The European Union's Copernicus Atmospheric Monitoring Service (CAMS) said on May 27 that the smoldering piles, so-called "zombie fires," were picked up by satellites monitoring emissions from the region and are expected to spread and increase in number as the seasons change.
The risk of wildfires increases with hot weather and low humidity, and Europe in particular has seen record temperatures for March and April this year, CAMS said.
According to Mark Parrington, the CAMS senior scientist and wildfire expert, the hot spots are particularly concentrated in areas that burned last summer -- namely Russia, Greenland, Canada, and the U.S. state of Alaska.

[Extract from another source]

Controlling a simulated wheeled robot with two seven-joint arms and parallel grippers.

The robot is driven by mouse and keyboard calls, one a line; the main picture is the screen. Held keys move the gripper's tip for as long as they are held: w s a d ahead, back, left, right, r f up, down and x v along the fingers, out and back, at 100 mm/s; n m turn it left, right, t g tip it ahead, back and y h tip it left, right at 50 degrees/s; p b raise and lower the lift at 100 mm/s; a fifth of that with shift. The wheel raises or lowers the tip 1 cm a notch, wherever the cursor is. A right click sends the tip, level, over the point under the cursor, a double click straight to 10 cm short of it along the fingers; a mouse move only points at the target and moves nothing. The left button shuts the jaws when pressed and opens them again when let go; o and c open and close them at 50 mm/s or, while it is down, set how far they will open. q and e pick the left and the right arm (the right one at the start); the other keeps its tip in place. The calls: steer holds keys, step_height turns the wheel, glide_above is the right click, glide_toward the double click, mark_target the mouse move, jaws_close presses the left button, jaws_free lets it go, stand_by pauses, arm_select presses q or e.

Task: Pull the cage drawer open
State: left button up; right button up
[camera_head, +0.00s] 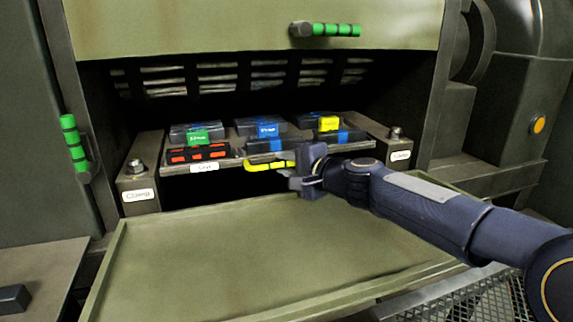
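The cage drawer (236,163) is a dark tray inside the machine's opening, with several dark blocks in it that carry green, blue, yellow and red-orange parts. A yellow handle (262,167) sits at the middle of its front edge. My right gripper (292,172) is at the right end of this handle, with its fingers close to or around it. The fingers partly hide the handle's right end, and I cannot tell whether they are closed on it. My left gripper is not in view.
A green panel (270,255) lies folded down in front of the opening. Clamp blocks with bolts stand left (138,190) and right (397,148) of the drawer. Green-gripped handles are on the upper cover (335,30) and left door (73,145). A mesh grate (470,300) is at lower right.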

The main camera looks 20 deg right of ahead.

“We have seen satellite observations of active fires that hint that ‘zombie’ fires might have reignited, yet it has not been confirmed by ground measurements," he said.
"The anomalies are quite widespread in areas that were burning last summer. If this is the case, then under certain environmental conditions, we may see a cumulative effect of last year’s fire season in the Arctic, which will feed into the upcoming season and could lead to large-scale and long-term fires across the same region once again.”
At one point in August 2019, a record 5.5 million hectares was ablaze in Russia alone, mostly in Siberia, with smoke clouds covering more than 5 million square kilometers, bigger than the size of the European Union.
Scientists fear that the blazes may trigger a permafrost melt that might cause mass carbon dioxide release into the atmosphere, the destabilization of glaciers, and a rise in the sea level.
Ice melting could also release methane gases.
Last year’s wildfires in the region were unprecedented, releasing an estimated 50 megatons of carbon dioxide in June and 79 megatons of carbon dioxide in July -- equal to the exhaust fumes from 36 million cars.